Data extract:

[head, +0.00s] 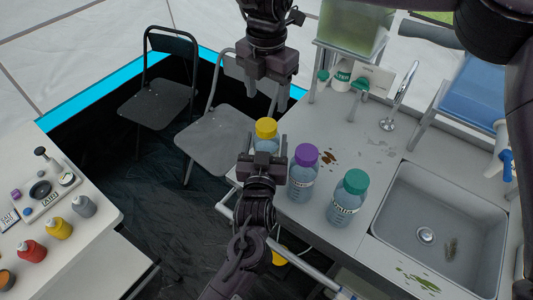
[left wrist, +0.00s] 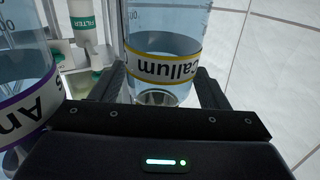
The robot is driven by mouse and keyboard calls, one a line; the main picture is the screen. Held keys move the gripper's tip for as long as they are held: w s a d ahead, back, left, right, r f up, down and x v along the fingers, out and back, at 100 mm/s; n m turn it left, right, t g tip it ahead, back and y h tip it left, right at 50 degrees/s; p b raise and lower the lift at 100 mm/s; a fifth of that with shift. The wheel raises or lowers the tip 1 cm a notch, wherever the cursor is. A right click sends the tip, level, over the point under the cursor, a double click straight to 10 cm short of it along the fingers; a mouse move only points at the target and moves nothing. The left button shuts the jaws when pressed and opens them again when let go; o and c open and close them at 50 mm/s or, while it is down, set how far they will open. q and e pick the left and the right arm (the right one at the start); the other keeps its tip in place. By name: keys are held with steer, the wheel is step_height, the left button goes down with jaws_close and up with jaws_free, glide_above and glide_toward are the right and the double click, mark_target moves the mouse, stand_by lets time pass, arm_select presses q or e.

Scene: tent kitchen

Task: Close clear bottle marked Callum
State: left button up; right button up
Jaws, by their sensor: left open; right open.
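The clear bottle marked Callum (left wrist: 165,45) has a yellow label band, and its writing appears upside down in the left wrist view. In the head view this bottle (head: 267,148) stands upright near the counter's left end with a yellow cap (head: 266,127) on top; I cannot tell how tight the cap is. My left gripper (head: 266,143) is open, with one finger on each side of the bottle; contact is unclear. It partly hides the bottle's body. My right gripper (head: 268,94) is open and empty, above and beyond the yellow cap.
A purple-capped bottle (head: 302,175) stands close beside the Callum bottle, and a green-capped one (head: 347,200) farther right. A sink (head: 400,215) and faucet (head: 398,100) lie to the right. Folding chairs (head: 217,130) stand beyond the counter. A side table (head: 95,237) holds small jars at left.

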What you will do:
Print the complete listing exactly as it stands, without its pictures.

Problem solution:
[head, +0.00s] 
[left wrist, +0.00s] 
The robot is driven by mouse and keyboard calls, one a line; the main picture is the screen. Held keys move the gripper's tip for as long as they are held: w s a d ahead, back, left, right, r f up, down and x v along the fingers, out and back, at 100 mm/s; n m turn it left, right, t g tip it ahead, back and y h tip it left, right at 50 degrees/s; p b raise and lower the lift at 100 mm/s; a fifth of that with shift. The wheel raises or lowers the tip 1 cm a notch, wherever the cursor is. A right click sends the tip, level, over the point under the cursor, a double click straight to 10 cm short of it along the fingers; a mouse move only points at the target and moves nothing. The left button shuts the jaws when pressed and opens them again when let go; o and c open and close them at 50 mm/s or, while it is down, set how far they will open. q and e pick the left and the right arm (the right one at the start); the other keeps its tip in place. By name: keys are held with steer, the wheel is step_height, the left button goes down with jaws_close and up with jaws_free, glide_above and glide_toward are the right and the double click, mark_target moves the mouse, stand_by lets time pass, arm_select presses q or e.

Scene: tent kitchen

Task: Close clear bottle marked Callum
State: left button up; right button up
Jaws, by their sensor: left open; right open.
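The clear bottle marked Callum (left wrist: 165,45) has a yellow label band, and its writing appears upside down in the left wrist view. In the head view this bottle (head: 267,148) stands upright near the counter's left end with a yellow cap (head: 266,127) on top; I cannot tell how tight the cap is. My left gripper (head: 266,143) is open, with one finger on each side of the bottle; contact is unclear. It partly hides the bottle's body. My right gripper (head: 268,94) is open and empty, above and beyond the yellow cap.
A purple-capped bottle (head: 302,175) stands close beside the Callum bottle, and a green-capped one (head: 347,200) farther right. A sink (head: 400,215) and faucet (head: 398,100) lie to the right. Folding chairs (head: 217,130) stand beyond the counter. A side table (head: 95,237) holds small jars at left.

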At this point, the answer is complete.